(Records of robot episodes)
#####

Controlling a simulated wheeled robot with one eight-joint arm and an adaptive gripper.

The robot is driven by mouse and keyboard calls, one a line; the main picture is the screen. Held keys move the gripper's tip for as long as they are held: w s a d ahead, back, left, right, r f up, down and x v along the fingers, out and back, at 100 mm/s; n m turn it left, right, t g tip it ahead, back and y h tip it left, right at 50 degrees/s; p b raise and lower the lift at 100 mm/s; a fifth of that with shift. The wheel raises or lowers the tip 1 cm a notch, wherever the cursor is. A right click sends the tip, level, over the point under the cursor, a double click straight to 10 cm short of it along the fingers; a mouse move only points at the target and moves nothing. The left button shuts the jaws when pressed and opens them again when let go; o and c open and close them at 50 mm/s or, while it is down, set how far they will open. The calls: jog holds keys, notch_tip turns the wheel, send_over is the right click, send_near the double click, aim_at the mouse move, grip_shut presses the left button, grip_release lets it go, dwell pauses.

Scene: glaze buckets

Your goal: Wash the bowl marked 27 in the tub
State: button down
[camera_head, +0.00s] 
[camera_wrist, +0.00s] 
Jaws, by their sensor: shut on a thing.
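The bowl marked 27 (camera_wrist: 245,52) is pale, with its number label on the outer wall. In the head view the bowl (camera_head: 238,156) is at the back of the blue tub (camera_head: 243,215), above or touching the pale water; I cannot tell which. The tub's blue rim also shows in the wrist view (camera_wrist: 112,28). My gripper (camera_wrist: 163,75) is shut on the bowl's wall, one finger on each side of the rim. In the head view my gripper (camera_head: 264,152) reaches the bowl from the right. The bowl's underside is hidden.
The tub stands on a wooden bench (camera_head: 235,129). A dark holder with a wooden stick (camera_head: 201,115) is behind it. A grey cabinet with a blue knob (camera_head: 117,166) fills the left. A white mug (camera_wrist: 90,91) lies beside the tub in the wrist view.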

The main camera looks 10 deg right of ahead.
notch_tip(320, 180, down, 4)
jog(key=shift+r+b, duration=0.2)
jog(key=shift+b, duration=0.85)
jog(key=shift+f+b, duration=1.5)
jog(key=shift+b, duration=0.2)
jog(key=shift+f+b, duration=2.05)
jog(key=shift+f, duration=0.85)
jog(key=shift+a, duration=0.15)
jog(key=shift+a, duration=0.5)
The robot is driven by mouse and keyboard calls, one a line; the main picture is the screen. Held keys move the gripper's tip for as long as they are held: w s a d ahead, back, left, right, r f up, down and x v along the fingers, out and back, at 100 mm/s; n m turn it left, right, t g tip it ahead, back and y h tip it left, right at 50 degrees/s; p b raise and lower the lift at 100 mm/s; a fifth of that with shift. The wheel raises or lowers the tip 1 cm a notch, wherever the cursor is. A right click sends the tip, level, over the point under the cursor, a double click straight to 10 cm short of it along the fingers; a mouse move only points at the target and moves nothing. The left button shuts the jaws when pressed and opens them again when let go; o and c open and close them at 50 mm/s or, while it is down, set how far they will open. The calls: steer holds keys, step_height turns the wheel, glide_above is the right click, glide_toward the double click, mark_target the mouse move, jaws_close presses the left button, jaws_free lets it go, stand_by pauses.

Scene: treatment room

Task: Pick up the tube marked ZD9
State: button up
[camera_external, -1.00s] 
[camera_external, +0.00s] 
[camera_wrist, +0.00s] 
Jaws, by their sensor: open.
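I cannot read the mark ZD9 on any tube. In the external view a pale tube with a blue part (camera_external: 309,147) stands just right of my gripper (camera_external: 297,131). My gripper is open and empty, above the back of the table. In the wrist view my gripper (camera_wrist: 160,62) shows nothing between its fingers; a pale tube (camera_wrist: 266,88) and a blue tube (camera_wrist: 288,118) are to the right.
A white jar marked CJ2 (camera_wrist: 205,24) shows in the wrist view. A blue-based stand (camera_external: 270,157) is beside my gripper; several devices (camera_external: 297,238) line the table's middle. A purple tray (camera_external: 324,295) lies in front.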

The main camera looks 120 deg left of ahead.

#####

Set down each line of the material verbatim, from the first line through the line that contains "Your goal: Wash the bowl marked 27 in the tub".

Controlling a simulated wheeled robot with one eight-joint arm and an adaptive gripper.

The robot is driven by mouse and keyboard calls, one a line; the main picture is the screen. Held keys move the gripper's tip for as long as they are held: w s a d ahead, back, left, right, r f up, down and x v along the fingers, out and back, at 100 mm/s; n m turn it left, right, t g tip it ahead, back and y h tip it left, right at 50 degrees/s; p b raise and lower the lift at 100 mm/s; a fifth of that with shift. The wheel raises or lowers the tip 1 cm a notch, wherever the cursor is. A right click sends the tip, level, over the point under the cursor, a double click straight to 10 cm short of it along the fingers; a mouse move only points at the target and moves nothing. The left button shuts the jaws when pressed and opens them again when let go; o and c open and close them at 50 mm/s or, while it is down, set how far they will open. The calls: jog holds keys, notch_tip turns the wheel, send_over is the right click, send_near the double click, aim_at the mouse move, grip_shut presses the left button, grip_release lets it go, dwell pauses.

Scene: glaze buckets

Your goal: Wash the bowl marked 27 in the tub

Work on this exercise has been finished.